One or two of those tunnels might be passing through a RB435G, so 1520. Most of the PTP links are UBNT Rockets with the MTU set to 1600. It’s not an MTU issue, full 1500 byte packets pass without issue.

The issue here, is that the traffic just up and stops flowing in one direction (Tx from a CCR-1036-12T-4S). The ROS is at version 6.5, as this unit was installed in fall 2013. Yes, it needs upgrading, but that doesn’t explain why MPLS/VPLS has been running flawlessly for the 17 months and is only acting up in the last few weeks.

Checking the logs on the three sites that were affected, I didn’t see any OSPF/routing issues or any other issues logged.

I’ve never managed to get any useful logging with regards to MPLS/VPLS, which makes troubleshooting VERY difficult to say the least.

You might want to do a few packet captures on your network if you have MTU as small as 1520 in an MPLS network handing off 1500 byte frames in VPLS. You are almost certainly fragmenting the frames to be able to pass 1500. While this can work for a while, eventually, it will cause issues due to load or some kind of MTU mismatch.
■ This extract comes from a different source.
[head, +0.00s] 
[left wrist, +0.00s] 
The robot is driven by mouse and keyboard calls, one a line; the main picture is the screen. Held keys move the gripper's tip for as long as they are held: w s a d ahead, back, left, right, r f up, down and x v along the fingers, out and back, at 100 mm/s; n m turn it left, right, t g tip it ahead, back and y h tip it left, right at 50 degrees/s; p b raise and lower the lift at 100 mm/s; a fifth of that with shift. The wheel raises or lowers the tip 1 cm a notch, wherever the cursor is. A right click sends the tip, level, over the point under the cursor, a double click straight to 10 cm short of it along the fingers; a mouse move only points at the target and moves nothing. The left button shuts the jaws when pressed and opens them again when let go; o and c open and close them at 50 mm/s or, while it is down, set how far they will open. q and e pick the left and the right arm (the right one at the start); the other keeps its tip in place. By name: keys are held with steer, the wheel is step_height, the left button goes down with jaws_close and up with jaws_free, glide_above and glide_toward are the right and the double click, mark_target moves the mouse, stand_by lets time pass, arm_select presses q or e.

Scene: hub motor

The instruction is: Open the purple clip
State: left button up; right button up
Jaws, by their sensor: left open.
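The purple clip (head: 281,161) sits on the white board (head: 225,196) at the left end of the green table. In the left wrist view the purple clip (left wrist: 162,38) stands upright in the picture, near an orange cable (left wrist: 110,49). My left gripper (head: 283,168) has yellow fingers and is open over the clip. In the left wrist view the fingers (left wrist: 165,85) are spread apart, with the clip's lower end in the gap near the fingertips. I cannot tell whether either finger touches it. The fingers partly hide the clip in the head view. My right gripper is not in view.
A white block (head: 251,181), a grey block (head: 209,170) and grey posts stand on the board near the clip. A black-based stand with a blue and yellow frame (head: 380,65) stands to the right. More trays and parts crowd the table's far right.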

Take a look at this thread for info on MTU sizing:

http://forum.mikrotik.com/t/transparently-bridge-networks-using-eoip-or-mpls-vpls/84503/1

Here’s a quick diagram of the part of the network that is affected. There is a VPLS tunnel between the Gateway and each site carrying VLAN traffic. The smallest link, the RB433 between YORK and PTLO is only used if other links break.

Packet sniffing is a good idea, however, where this is breaking, there are no packets to sniff.

The problem isn’t that packets aren’t arriving, they are not being sent.

For example, the VPLS tunnel between the Gateway and TDLE was in a running state. On the gateway, traffic was coming in from TDLE, but it was not sending anything out to TDLE. Bouncing the VPLS interface instanty restored bi-directional traffic.

Thanks!

Hi,

Have you solved this one?

I am having similar problems but it is the first time I am establishing a VPLS so I could be doing something wrong. I practically followed wiki example.
Network: R1 <-- Nanobridge WDS link--> R2 <-- Airfiber link--> R3 (OSPF routable network)

I am able to establish VPLS betwen R1-R2 and R2-R3, but not from R1-R3.
On R1 side I get running status but not on R3.

Traceroute from R1 to R3

ADDRESS LOSS SENT LAST AVG BEST WORST STD-DEV STATUS

1 172.31.4.137 0% 11 1.7ms 2.3 1.4 3.5 0.8 MPLS:L=1270,E=0
2 10.0.0.1 0% 11 3.1ms 2.7 1.3 3.7 0.9

Any ideas?

I’ve not found a solution to this yet, but I’ve also not had this particular issue come up.

It does sound, however, like you’re having a much different problem. You might want to start a new thread and post the output from the following commands from R2 (the one in the middle):

/ip export
/mpls export
/routing export